──────── DATA EXTRACT ────────

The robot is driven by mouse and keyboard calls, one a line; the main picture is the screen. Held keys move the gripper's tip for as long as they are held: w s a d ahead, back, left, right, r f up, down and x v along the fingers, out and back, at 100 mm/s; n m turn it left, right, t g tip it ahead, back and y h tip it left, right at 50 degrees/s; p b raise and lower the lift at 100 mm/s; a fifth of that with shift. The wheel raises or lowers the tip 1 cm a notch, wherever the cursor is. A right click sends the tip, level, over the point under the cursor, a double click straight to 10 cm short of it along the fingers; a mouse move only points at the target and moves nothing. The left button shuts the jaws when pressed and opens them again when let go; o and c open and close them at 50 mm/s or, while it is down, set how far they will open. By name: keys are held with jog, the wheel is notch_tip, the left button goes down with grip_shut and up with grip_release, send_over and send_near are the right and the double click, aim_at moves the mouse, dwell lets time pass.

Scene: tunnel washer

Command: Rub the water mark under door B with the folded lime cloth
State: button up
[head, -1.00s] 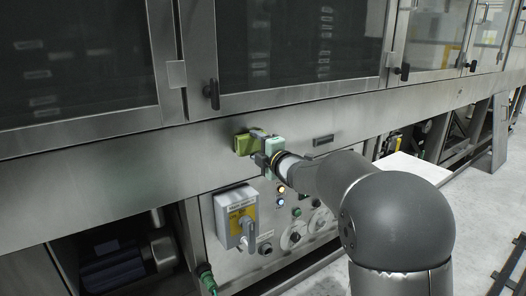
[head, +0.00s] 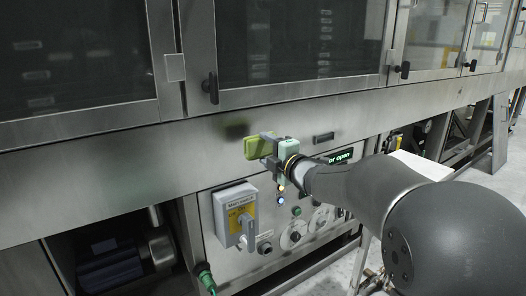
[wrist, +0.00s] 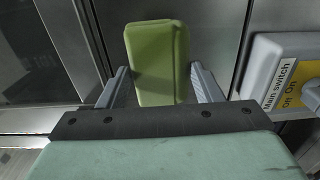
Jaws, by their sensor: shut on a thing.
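The folded lime cloth (head: 256,146) is a green pad held between the fingers of my gripper (head: 271,150), in front of the steel panel below the glass doors. The wrist view shows the cloth (wrist: 157,62) upright between the two grey fingers of my gripper (wrist: 159,82). A dark patch (head: 236,131), which looks like the water mark, shows on the panel just left of and above the cloth. It lies below the middle door (head: 290,45); I can read no door letter. Whether the cloth touches the panel is unclear.
Below the panel are the grey main switch (head: 237,214) and several knobs and lamps. A small display (head: 340,156) with partly hidden text ending in "open" sits behind my arm. A black door handle (head: 211,88) projects above the patch.

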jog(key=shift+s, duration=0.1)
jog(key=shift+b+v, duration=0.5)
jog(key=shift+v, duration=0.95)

────────

AIM OF THE EXERCISE: Reproduce all of the material above word for word. Omit the pictures.

SOLUTION FOR THIS PROBLEM:
The robot is driven by mouse and keyboard calls, one a line; the main picture is the screen. Held keys move the gripper's tip for as long as they are held: w s a d ahead, back, left, right, r f up, down and x v along the fingers, out and back, at 100 mm/s; n m turn it left, right, t g tip it ahead, back and y h tip it left, right at 50 degrees/s; p b raise and lower the lift at 100 mm/s; a fifth of that with shift. The wheel raises or lowers the tip 1 cm a notch, wherever the cursor is. A right click sends the tip, level, over the point under the cursor, a double click straight to 10 cm short of it along the fingers; a mouse move only points at the target and moves nothing. The left button shuts the jaws when pressed and opens them again when let go; o and c open and close them at 50 mm/s or, while it is down, set how far they will open. By name: keys are held with jog, the wheel is notch_tip, the left button goes down with grip_shut and up with grip_release, send_over and send_near are the right and the double click, aim_at moves the mouse, dwell lets time pass.

Scene: tunnel washer

Command: Rub the water mark under door B with the folded lime cloth
State: button up
[head, -1.00s] 
[head, +0.00s] 
[wrist, +0.00s] 
Jaws, by their sensor: shut on a thing.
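The folded lime cloth (head: 256,146) is a green pad held between the fingers of my gripper (head: 271,150), in front of the steel panel below the glass doors. The wrist view shows the cloth (wrist: 157,62) upright between the two grey fingers of my gripper (wrist: 159,82). A dark patch (head: 236,131), which looks like the water mark, shows on the panel just left of and above the cloth. It lies below the middle door (head: 290,45); I can read no door letter. Whether the cloth touches the panel is unclear.
Below the panel are the grey main switch (head: 237,214) and several knobs and lamps. A small display (head: 340,156) with partly hidden text ending in "open" sits behind my arm. A black door handle (head: 211,88) projects above the patch.

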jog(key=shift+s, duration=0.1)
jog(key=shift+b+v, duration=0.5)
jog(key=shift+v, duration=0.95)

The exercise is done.